Both SMS and MSS usage cuts into consumers’ data allowances – but in the U.S., carriers throw these services in for free or at very low cost, which is why texting remains popular in America, and it’s big business for communication-services firms like Twilio. Outside of the U.S., however, mobile operators charge for texts, which is one reason why WeChat, WhatsApp and other platforms became ubiquitous.

But superapp saturation means enterprises are looking for other ways to reach consumers directly – which includes reconsidering the humble SMS. Ironically it’s some of China’s most tech-savvy institutions that are trying this: Han says WeBank (which is owned by Tencent) and Ping An Bank are among Microfountain’s clients.

Companies can reach consumers via SMS without requiring them to install an app. Microfountain’s service, called BizPort, enables companies to brighten their text messages with corporate logos, personalized offerings or services, “fast apps” that can be run directly from the text message, and call-center outreach on top.

So instead of a bank just notifying a customer via SMS of a transaction it recorded, it can suggest a loan or a credit-card deal on top.
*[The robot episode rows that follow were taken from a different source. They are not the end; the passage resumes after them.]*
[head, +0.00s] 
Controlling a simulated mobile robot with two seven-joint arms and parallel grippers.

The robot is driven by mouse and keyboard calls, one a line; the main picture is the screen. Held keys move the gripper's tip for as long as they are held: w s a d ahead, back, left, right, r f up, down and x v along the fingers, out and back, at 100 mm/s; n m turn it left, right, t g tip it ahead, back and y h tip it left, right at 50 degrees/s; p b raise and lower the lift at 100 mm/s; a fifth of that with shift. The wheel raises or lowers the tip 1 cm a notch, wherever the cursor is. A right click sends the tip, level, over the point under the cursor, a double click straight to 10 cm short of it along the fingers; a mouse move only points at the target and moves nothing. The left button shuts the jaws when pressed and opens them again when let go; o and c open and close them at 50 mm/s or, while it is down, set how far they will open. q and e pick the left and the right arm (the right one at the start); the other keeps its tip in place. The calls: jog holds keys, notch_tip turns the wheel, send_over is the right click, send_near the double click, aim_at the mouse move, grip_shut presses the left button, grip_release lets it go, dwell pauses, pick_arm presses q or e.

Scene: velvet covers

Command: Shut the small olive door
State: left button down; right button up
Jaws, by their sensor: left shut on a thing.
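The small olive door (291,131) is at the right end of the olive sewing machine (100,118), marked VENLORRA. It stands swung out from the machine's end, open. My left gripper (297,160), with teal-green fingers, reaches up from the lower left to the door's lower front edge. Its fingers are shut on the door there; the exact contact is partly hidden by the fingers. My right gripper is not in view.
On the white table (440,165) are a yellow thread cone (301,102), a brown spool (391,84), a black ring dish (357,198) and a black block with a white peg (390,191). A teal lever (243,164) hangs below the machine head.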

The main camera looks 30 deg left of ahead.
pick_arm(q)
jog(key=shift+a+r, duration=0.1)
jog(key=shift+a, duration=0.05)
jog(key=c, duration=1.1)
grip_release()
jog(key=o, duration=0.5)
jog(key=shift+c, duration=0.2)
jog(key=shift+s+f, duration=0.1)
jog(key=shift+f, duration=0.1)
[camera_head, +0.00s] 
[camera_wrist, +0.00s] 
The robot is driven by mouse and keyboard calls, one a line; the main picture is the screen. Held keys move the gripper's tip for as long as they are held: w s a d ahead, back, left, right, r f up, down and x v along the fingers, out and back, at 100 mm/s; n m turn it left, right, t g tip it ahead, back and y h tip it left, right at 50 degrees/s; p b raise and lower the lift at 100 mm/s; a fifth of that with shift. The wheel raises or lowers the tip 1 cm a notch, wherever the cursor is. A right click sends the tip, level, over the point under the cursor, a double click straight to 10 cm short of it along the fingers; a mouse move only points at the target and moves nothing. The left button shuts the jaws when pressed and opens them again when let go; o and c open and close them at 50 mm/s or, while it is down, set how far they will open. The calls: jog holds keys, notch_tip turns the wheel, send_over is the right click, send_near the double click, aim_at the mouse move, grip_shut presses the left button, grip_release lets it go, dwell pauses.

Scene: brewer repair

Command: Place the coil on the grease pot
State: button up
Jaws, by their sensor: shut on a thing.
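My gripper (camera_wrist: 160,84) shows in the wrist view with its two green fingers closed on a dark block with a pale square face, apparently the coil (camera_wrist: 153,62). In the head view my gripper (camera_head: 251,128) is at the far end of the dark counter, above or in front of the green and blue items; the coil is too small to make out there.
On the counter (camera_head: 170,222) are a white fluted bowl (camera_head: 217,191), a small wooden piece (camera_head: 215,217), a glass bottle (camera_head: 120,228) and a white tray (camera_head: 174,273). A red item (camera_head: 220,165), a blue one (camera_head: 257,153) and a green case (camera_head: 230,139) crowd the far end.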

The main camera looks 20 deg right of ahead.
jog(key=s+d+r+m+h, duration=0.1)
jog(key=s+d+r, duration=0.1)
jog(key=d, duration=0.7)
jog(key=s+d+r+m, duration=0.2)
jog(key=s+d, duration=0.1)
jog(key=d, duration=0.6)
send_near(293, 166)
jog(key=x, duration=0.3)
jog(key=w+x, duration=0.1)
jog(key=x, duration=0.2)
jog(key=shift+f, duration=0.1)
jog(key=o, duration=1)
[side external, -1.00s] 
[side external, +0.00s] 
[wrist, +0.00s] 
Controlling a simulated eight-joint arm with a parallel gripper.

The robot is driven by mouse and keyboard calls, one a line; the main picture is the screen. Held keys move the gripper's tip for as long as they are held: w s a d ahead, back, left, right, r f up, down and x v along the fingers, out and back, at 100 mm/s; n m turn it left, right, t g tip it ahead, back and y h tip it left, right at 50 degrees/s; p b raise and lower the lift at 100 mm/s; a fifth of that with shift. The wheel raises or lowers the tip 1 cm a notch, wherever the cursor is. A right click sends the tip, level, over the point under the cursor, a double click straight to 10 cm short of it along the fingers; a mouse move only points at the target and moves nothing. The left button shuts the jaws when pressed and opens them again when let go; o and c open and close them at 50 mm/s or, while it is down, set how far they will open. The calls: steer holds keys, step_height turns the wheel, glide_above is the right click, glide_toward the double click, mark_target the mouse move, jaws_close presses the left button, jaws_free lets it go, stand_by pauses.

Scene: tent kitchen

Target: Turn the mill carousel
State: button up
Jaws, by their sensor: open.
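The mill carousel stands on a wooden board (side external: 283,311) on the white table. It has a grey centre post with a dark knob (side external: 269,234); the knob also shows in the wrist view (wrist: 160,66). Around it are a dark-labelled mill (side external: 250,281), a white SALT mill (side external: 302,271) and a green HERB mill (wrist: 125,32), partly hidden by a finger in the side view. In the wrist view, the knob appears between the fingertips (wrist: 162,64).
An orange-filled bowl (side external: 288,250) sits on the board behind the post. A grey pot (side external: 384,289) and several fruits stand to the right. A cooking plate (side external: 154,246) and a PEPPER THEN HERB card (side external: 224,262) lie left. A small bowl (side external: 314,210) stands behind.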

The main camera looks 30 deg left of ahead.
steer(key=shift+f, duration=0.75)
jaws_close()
Larger transactions might spark a wealth-management product push.

Algo war

If customer acquisition costs through messaging platforms are rising, so too are the costs of reaching consumers via SMS. This is where the service gets controversial: telecom operators actively try to squash companies using their platforms to send commercial SMS messages.

“Message interception is a headache,” Han said. Microfountain is locked in an algo war with telecom operators, which may treat these messages as spam. It has developed tools to measure the likelihood of success of a given corporate message making it through to enough phones. It is now handling about 20 million messages a month, of which some percentage (sometimes more than 50%) will get intercepted, and another percentage will go ignored by users.

Telcos may be adversaries, but Microfountain works with handset makers to embed its technology in Android handsets. It claims to have its software included in 62% of Android smartphones delivered in China, including those from Huawei and Samsung, among others. In addition, it uses A.I. tools to generate metadata from those devices that goes to honing its texting services.

This highlights another potential problem with this kind of business. Some consumers might like it, but others might groan at the prospect of being bombarded by text message, particularly if they can’t opt out. People know how to deactivate an app or turn off its notifications. How do you turn off the SMS function embedded in your phone?

It is not clear whether SMS is just the natural next evolution of mobile-based financial services in Asia, or if it’s ripe for a regulatory crackdown. But financial institutions seeking to reach consumers – and to track trends in China – should keep an eye on how this plays out.

Microfountain received a $50 million series C round of funding in 2018 led by Gopher Assets, the investment arm of Noah Group; JD Finance; and Zhuhai Technology Innovation Venture. Earlier backers include IDG Capital, VIP.com, Chengwei Capital, Milestone Venture Capital, and Singapore’s CAC Capital.